Issue detecting dead peer

"Kemp, Joseph A. (JKEMP)" <JKEMP@xxxxxxxxx> · Wed, 5 Feb 2014 18:28:18 +0000

I am running some tests using two kvm hosts each with a centos 6.5 instance running
gluster 3.4.2.  
The gluster instances are acting both as a 
gluster server and client,  mounting the
gluster volume they are also serving. 
During my test there is no file access occurring on the 
gluster volume.  

I am seeing an issue when I forcibly disconnect node1 from the network.
 Node2 can take several minutes before it detects node1 is disconnected. 
During this time on node2 running “gluster peer status” shows node1 as connected. 
The first run of “gluster volume status” takes two minutes to timeout and then returns with no output. 
Subsequent runs of “gluster volume status” returns quickly with “Another transaction is in progress.
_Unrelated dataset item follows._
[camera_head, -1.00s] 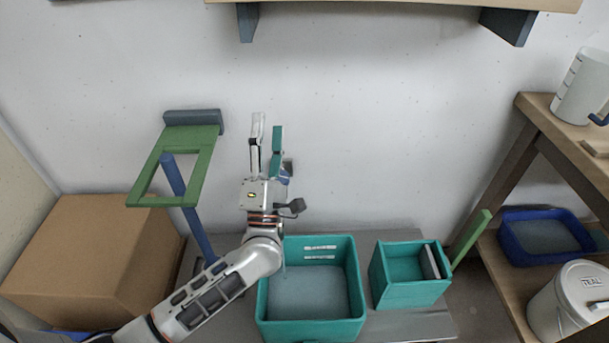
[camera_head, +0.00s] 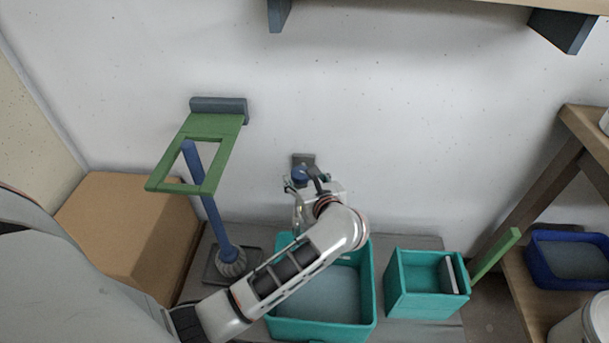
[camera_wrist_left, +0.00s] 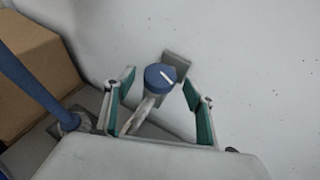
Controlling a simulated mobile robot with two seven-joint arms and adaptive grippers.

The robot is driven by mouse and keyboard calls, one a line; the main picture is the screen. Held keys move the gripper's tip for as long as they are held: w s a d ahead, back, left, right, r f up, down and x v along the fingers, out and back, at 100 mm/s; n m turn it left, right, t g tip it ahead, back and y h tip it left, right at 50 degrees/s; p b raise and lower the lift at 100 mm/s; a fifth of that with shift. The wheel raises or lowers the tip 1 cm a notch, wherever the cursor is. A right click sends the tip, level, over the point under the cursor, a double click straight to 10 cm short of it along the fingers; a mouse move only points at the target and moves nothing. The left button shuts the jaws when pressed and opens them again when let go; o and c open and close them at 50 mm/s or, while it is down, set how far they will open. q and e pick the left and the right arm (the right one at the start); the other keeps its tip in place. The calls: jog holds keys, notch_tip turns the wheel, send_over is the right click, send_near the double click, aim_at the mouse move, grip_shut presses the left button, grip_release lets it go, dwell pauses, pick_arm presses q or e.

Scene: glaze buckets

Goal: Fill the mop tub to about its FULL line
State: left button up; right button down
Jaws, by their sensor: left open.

Please try again after sometime.” 
Eventually “gluster peer status” will show node1 as disconnected. 
At that point “gluster volume status” starts to return quickly.

This behavior is only seen when I do a “service network stop” on node1 to simulate a node failure. If I do a “service
glusterd stop” on node1 to cleanly shutdown 
gluster, node2 sees node1 being disconnected immediately. 
The volume status commands return immediately.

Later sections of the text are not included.